### INSTRUCTIONS TO FOLLOW
Your task is to output all the records below, word for word.

### DATA EXCERPTS
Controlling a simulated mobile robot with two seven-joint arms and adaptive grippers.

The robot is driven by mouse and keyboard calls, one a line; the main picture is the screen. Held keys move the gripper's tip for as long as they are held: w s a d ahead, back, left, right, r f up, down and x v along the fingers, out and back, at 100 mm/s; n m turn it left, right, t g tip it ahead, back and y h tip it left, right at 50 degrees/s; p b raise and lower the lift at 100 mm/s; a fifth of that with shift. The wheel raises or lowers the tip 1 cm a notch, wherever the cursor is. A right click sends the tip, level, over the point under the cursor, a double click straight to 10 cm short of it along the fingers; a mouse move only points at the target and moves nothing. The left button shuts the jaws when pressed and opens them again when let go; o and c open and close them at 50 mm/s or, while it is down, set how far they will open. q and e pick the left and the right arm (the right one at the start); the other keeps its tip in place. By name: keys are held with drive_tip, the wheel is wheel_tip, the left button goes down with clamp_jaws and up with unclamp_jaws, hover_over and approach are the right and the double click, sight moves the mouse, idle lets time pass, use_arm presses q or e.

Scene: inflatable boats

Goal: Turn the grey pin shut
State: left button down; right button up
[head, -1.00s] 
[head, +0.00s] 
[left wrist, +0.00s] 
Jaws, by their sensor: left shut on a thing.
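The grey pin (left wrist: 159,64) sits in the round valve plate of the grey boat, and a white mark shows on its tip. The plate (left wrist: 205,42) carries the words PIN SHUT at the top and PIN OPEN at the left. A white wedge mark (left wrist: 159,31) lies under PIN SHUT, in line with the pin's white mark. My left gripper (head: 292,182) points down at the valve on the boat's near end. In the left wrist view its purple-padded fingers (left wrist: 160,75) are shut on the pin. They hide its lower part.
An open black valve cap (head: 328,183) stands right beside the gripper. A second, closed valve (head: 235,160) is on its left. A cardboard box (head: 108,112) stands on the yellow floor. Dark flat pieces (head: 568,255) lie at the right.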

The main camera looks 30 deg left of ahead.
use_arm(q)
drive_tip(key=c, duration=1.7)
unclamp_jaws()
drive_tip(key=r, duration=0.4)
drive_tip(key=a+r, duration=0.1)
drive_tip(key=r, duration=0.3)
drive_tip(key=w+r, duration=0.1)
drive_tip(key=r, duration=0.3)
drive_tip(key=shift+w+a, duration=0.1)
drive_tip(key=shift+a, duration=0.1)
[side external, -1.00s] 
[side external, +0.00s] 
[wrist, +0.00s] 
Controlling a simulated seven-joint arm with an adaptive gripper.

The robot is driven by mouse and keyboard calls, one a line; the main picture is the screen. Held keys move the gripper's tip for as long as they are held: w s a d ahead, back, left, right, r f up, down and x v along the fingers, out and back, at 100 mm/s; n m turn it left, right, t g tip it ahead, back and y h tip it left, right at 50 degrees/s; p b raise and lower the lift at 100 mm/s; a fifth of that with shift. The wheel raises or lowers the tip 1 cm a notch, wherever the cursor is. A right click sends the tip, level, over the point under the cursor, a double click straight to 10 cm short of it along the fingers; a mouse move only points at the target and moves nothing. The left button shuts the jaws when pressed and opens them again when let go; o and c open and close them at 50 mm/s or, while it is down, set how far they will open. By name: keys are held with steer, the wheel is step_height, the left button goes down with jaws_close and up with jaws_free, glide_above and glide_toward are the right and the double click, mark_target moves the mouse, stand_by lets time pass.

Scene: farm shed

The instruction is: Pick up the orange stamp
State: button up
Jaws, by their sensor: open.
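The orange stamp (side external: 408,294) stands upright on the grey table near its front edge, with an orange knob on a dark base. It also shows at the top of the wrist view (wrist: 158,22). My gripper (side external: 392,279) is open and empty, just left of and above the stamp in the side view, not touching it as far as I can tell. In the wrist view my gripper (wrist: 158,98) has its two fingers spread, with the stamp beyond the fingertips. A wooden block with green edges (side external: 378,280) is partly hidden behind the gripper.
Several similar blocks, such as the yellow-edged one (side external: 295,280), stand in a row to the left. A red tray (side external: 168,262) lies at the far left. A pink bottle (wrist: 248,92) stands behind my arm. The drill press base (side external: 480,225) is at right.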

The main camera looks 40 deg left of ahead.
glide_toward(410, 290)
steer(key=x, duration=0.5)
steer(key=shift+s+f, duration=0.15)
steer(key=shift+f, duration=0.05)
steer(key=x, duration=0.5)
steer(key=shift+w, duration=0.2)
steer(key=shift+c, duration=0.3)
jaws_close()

### SOLUTION BELOW
Controlling a simulated mobile robot with two seven-joint arms and adaptive grippers.

The robot is driven by mouse and keyboard calls, one a line; the main picture is the screen. Held keys move the gripper's tip for as long as they are held: w s a d ahead, back, left, right, r f up, down and x v along the fingers, out and back, at 100 mm/s; n m turn it left, right, t g tip it ahead, back and y h tip it left, right at 50 degrees/s; p b raise and lower the lift at 100 mm/s; a fifth of that with shift. The wheel raises or lowers the tip 1 cm a notch, wherever the cursor is. A right click sends the tip, level, over the point under the cursor, a double click straight to 10 cm short of it along the fingers; a mouse move only points at the target and moves nothing. The left button shuts the jaws when pressed and opens them again when let go; o and c open and close them at 50 mm/s or, while it is down, set how far they will open. q and e pick the left and the right arm (the right one at the start); the other keeps its tip in place. By name: keys are held with drive_tip, the wheel is wheel_tip, the left button goes down with clamp_jaws and up with unclamp_jaws, hover_over and approach are the right and the double click, sight moves the mouse, idle lets time pass, use_arm presses q or e.

Scene: inflatable boats

Goal: Turn the grey pin shut
State: left button down; right button up
[head, -1.00s] 
[head, +0.00s] 
[left wrist, +0.00s] 
Jaws, by their sensor: left shut on a thing.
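The grey pin (left wrist: 159,64) sits in the round valve plate of the grey boat, and a white mark shows on its tip. The plate (left wrist: 205,42) carries the words PIN SHUT at the top and PIN OPEN at the left. A white wedge mark (left wrist: 159,31) lies under PIN SHUT, in line with the pin's white mark. My left gripper (head: 292,182) points down at the valve on the boat's near end. In the left wrist view its purple-padded fingers (left wrist: 160,75) are shut on the pin. They hide its lower part.
An open black valve cap (head: 328,183) stands right beside the gripper. A second, closed valve (head: 235,160) is on its left. A cardboard box (head: 108,112) stands on the yellow floor. Dark flat pieces (head: 568,255) lie at the right.

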The main camera looks 30 deg left of ahead.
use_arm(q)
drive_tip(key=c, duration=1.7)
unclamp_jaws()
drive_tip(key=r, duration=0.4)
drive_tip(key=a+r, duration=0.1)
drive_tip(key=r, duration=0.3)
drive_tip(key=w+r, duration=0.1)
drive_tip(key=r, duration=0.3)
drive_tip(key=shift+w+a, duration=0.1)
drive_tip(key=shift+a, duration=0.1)
[side external, -1.00s] 
[side external, +0.00s] 
[wrist, +0.00s] 
Controlling a simulated seven-joint arm with an adaptive gripper.

The robot is driven by mouse and keyboard calls, one a line; the main picture is the screen. Held keys move the gripper's tip for as long as they are held: w s a d ahead, back, left, right, r f up, down and x v along the fingers, out and back, at 100 mm/s; n m turn it left, right, t g tip it ahead, back and y h tip it left, right at 50 degrees/s; p b raise and lower the lift at 100 mm/s; a fifth of that with shift. The wheel raises or lowers the tip 1 cm a notch, wherever the cursor is. A right click sends the tip, level, over the point under the cursor, a double click straight to 10 cm short of it along the fingers; a mouse move only points at the target and moves nothing. The left button shuts the jaws when pressed and opens them again when let go; o and c open and close them at 50 mm/s or, while it is down, set how far they will open. By name: keys are held with steer, the wheel is step_height, the left button goes down with jaws_close and up with jaws_free, glide_above and glide_toward are the right and the double click, mark_target moves the mouse, stand_by lets time pass.

Scene: farm shed

The instruction is: Pick up the orange stamp
State: button up
Jaws, by their sensor: open.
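The orange stamp (side external: 408,294) stands upright on the grey table near its front edge, with an orange knob on a dark base. It also shows at the top of the wrist view (wrist: 158,22). My gripper (side external: 392,279) is open and empty, just left of and above the stamp in the side view, not touching it as far as I can tell. In the wrist view my gripper (wrist: 158,98) has its two fingers spread, with the stamp beyond the fingertips. A wooden block with green edges (side external: 378,280) is partly hidden behind the gripper.
Several similar blocks, such as the yellow-edged one (side external: 295,280), stand in a row to the left. A red tray (side external: 168,262) lies at the far left. A pink bottle (wrist: 248,92) stands behind my arm. The drill press base (side external: 480,225) is at right.

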The main camera looks 40 deg left of ahead.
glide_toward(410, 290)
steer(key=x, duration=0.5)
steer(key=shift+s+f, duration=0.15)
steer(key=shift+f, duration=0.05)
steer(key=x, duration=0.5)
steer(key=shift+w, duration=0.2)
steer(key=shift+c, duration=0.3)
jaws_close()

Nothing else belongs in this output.